By Christopher Saul, Territory Sales Lead for East Africa at Red Hat

The explosion of cloud-based computing in Kenya has forced IT professionals to rethink their infrastructure and software strategies. The country led the rest of the continent in cloud spending in 2022, and while that spending is forecast to decrease this year, benefits such as improved security and customer service, scalability, and business efficiency are driving many enterprises to migrate to the cloud.

But migration is not a straightforward process, especially when the infrastructure is becoming more diversified and complex than ever before. Africa is set to transition to hybrid and multi-cloud environments over the next few years. The popularity and adoption of hybrid work models mean that workforces and systems are no longer confined to a single or collection of uniform locations. Complexity in IT impedes business success, and one of the top causes of that complexity is incompatible systems and technologies.

Kenyan enterprises need to digitise in a way that not only meets the expectations of their industries and markets, but also creates an environment where IT teams can keep up with the systems they are using.

A fundamental part of that is standardisation; simplifying and streamlining every process from development to deployment and patching using the same set of rules and methods to minimise uniqueness among machines and environments. If reducing complexity is the path to innovation, businesses need to start at the base level.

You reap what you SOE

Standard operating environments (SOEs) serve the critical purpose of helping enterprises define what a standard build is. SOEs typically include the operating system (OS), common applications and service packs, and a standard configuration applicable to any environment it’s deployed in. 

The modern enterprise has to build and manage a diverse hardware ecosystem, from servers to devices. The lack of an SOE means writing custom scripts and maintaining multiple platforms. The potential results? Inconsistent delivery and performance, more complex training and onboarding requirements for team members, and more time and money spent.

From a cloud perspective, and especially when it comes to hybrid cloud architecture, SOEs complement and reinforce the dynamic and scalable nature of the infrastructure in question. They allow enterprises to deconstruct entire systems into pieces and components, capable of being individually worked on, assessed, and put back together, all while maintaining them as collections. SOEs have one very simple criterion: they have to work the same way wherever you deploy them.

The power of standardisation

Efficiency is the name of the game when it comes to SOEs. Whether we’re talking about application development and deployment, security, or patching, the goal is to reduce the amount of time and money it takes to deploy systems and keep them optimised.

Using a disk image, enterprises can speed up their SOE deployment, simplify installation processes, and provide employees with the tools their roles may require. Compliance and security are also upgraded. Standardisation is the key to uniformity, and when everything is built to look and run the same, it’s easier to identify anomalies and execute the required remedial action.

By extension, supporting identical systems overall becomes less time-consuming and requires less effort from the relevant teams.

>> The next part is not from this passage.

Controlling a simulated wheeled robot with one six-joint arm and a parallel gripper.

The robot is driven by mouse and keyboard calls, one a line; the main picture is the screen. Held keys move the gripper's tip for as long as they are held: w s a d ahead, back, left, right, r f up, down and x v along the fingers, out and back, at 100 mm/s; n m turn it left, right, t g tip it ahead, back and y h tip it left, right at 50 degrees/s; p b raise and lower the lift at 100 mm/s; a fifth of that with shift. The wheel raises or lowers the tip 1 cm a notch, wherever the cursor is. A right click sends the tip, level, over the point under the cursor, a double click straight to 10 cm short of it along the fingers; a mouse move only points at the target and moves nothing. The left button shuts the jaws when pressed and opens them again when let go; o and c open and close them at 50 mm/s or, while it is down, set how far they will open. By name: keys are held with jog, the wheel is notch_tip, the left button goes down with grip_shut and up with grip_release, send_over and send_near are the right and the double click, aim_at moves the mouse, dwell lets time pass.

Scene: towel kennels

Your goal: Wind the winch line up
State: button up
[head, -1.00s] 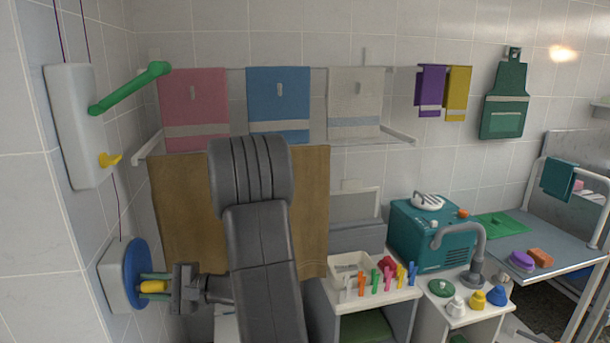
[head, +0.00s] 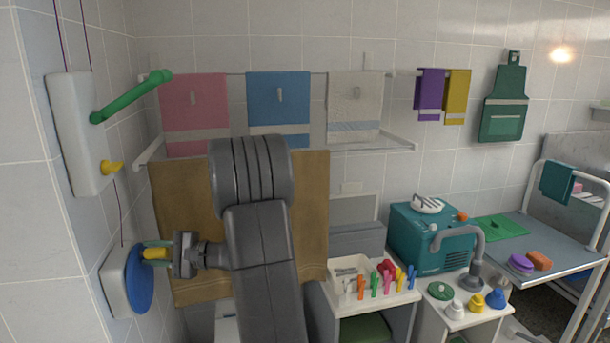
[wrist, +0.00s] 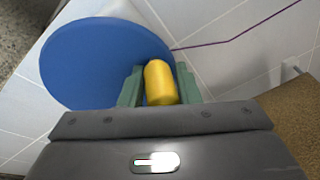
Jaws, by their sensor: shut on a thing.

IT service desks have to deal with less pressure, and the onboarding process for new team members is made quicker and easier. As Kenya’s institutions invest in upskilling students for a cloud-enabled future, this groundwork helps enable graduates at various enterprises hit the ground running.

Teams can focus on other assignments and projects that forward the business agenda, leading to new products, services, and applications. SOEs also open the door for a broad and comprehensive automation strategy. Enterprises can leverage the power of process automation and eliminate repetitive tasks. They can achieve this via containers and orchestration, which help make standardisation more achievable and reinforce uniformity across the infrastructure.

SOEs are not the end-all of an IT strategy, but they are becoming important amid more complex and demanding environments. Working with trusted software vendors, Kenya’s enterprises can lay a foundation for meaningful and manageable growth, culminating in architecture that stands the test of time and infrastructure that takes enterprises into the stratosphere.